All in all it was the most excellent holiday I have been on in ages, though. Berlin is fantastic.
7 comments:
I'm glad that you are back. I missed reading your blog!
Tina
P.S. I love your new umbrella...
Hello gorgeous :) its Duncan. Thought id actually leave a message to let you know i read your blog :)ive been to Paris and back (already) with work (for a month) and its looking likely i'll be there for 6months at some point.... so i can head your way and see why you complain so much ;) xxD
Berlin IS fantastic. Bit crowded on Alexanderplatz at new years eve though.
Did you get to visit the Stasi museum then?
Who would have thought I could read such a long story/whinge-fest about a trip to Berlin and learn absolutely nothing about the city. Except that Knut lives there.
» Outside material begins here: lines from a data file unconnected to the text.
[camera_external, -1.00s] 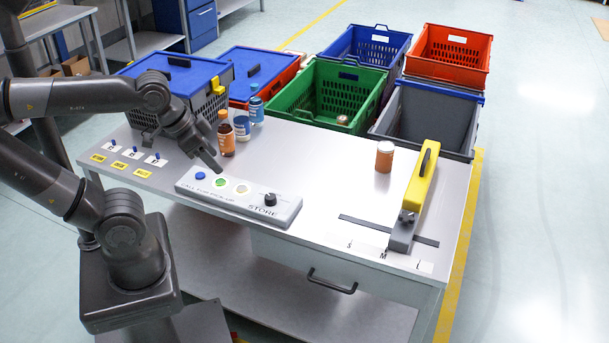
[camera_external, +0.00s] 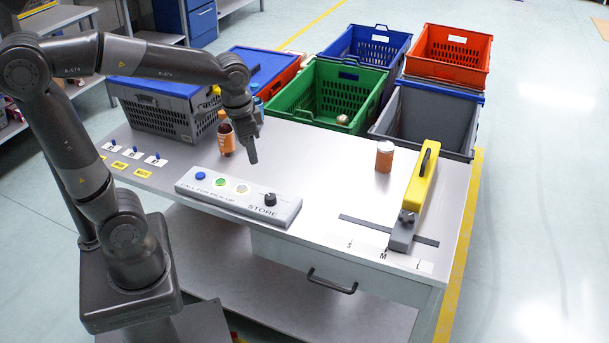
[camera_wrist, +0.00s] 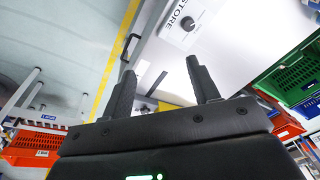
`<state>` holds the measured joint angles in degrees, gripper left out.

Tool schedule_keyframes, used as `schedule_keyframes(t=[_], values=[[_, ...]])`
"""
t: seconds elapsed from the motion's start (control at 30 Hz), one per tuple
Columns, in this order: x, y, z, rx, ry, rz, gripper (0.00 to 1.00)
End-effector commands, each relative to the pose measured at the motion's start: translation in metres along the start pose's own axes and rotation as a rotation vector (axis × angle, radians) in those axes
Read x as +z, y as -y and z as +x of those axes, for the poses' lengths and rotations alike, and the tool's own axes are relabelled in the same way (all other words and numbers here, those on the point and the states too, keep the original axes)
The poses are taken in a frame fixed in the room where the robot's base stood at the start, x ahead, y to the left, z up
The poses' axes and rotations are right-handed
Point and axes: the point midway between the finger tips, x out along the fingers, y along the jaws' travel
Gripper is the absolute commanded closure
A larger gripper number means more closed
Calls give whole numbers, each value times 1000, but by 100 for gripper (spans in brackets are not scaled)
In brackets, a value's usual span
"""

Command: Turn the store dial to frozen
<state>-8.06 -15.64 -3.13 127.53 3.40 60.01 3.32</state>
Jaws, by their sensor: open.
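The store dial (camera_external: 270,199) is a black knob at the right end of a grey panel (camera_external: 220,204) on the table, above the word STORE. The small marks around it are too small to read. In the wrist view the dial (camera_wrist: 187,23) shows at the top, beyond the fingertips, beside the STORE lettering. My gripper (camera_external: 253,158) points down above the table, behind and a little left of the dial, and apart from it. In the wrist view its two fingers (camera_wrist: 160,72) are spread with nothing between them.
The panel also carries a blue button (camera_external: 200,175), a green button (camera_external: 219,182) and a pale button (camera_external: 242,189). An orange-brown bottle (camera_external: 226,138) stands close left of my gripper. A yellow-handled device (camera_external: 422,185) and an orange jar (camera_external: 384,157) stand right. Totes line the back.

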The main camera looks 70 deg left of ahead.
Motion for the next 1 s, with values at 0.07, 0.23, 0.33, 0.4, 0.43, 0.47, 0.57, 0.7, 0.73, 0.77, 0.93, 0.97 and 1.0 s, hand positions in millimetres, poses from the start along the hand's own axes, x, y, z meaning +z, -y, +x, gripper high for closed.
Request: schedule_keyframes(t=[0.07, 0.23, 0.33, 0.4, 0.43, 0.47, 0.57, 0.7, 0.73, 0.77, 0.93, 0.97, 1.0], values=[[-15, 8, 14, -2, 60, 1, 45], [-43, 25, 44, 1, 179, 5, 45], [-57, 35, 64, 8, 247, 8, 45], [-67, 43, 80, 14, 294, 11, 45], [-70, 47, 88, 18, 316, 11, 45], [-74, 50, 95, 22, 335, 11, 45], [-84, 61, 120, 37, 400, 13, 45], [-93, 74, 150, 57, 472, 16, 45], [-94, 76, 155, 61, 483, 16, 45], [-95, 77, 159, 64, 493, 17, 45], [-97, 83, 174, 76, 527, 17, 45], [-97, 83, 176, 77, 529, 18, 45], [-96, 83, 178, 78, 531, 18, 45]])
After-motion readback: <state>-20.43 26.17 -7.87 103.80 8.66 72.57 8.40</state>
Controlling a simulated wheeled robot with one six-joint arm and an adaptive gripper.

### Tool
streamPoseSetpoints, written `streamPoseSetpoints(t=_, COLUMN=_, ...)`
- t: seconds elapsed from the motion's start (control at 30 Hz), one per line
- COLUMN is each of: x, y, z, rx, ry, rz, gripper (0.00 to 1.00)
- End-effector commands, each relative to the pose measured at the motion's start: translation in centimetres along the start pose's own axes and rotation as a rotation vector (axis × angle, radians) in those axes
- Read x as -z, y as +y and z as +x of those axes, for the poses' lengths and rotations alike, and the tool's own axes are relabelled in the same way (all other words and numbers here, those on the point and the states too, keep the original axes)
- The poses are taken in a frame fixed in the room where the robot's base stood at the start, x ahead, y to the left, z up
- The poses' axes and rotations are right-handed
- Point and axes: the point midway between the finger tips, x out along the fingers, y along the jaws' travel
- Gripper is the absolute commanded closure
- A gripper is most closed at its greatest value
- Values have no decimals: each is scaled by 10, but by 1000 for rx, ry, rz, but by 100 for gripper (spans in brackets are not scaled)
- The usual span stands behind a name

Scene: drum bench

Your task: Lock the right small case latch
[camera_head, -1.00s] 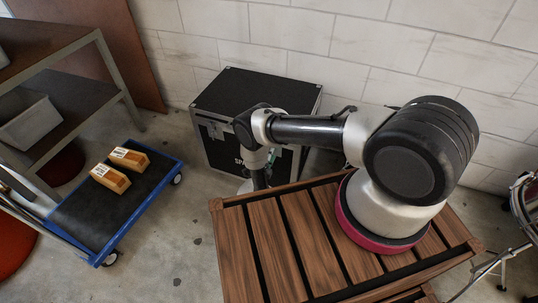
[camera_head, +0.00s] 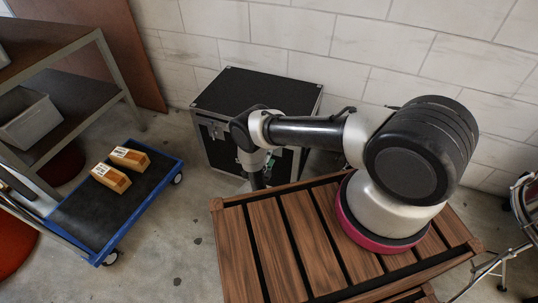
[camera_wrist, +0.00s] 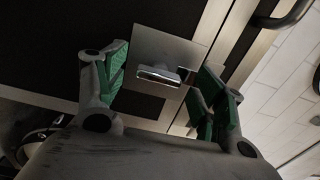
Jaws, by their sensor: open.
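The black case (camera_head: 255,92) with metal edges stands on the floor against the wall, behind the wooden-topped stand. In the wrist view, a metal latch plate (camera_wrist: 172,42) with a shiny latch handle (camera_wrist: 158,75) sits on the case front. My gripper (camera_wrist: 160,82) is open, with one green-padded finger on each side of the latch handle. The fingers look apart from the handle, but the exact gap is hard to judge. In the head view my arm hides this latch and most of my gripper; another latch (camera_head: 216,129) shows on the left of the case front.
The wooden slatted top (camera_head: 275,240) lies close in front of the case, below my arm. A blue cart (camera_head: 95,240) with two boxes (camera_head: 120,167) stands on the left. Floor between cart and stand is clear.

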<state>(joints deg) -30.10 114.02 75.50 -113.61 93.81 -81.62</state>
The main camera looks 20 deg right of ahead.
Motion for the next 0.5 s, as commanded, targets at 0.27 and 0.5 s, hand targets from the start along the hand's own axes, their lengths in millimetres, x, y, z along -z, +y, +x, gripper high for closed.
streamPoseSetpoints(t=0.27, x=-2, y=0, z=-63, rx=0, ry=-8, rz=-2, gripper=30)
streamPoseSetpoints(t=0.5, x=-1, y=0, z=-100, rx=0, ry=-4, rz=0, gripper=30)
Did you understand the bogans, or did Reto have to translate?
Inland Empire sounds super-crap. 45% of IMDB voters gave it 10/10, but they were probably huge David Lynch fans to start with.
Sadly no, we didn't go to the Stasi museum. We hardly went to any museums, really, because those we did go to (like the Pergamon museum, which is huge, and Sachsenhausen (former concentration camp and miles from anywhere)) took absolutely ages to look around. The Stasi museum was on our list, but it was relegated to the "next time" pile in the end.
The bogan commenters were pretty easily understood because they didn't really speak in whole sentences. In general I got the gist of what the rest of the commenters were saying, but Reto provided the fine details.
Pity, but those you visited DO sound cool too.
I'll have to upload some of my photos from the Stasi museum soon then.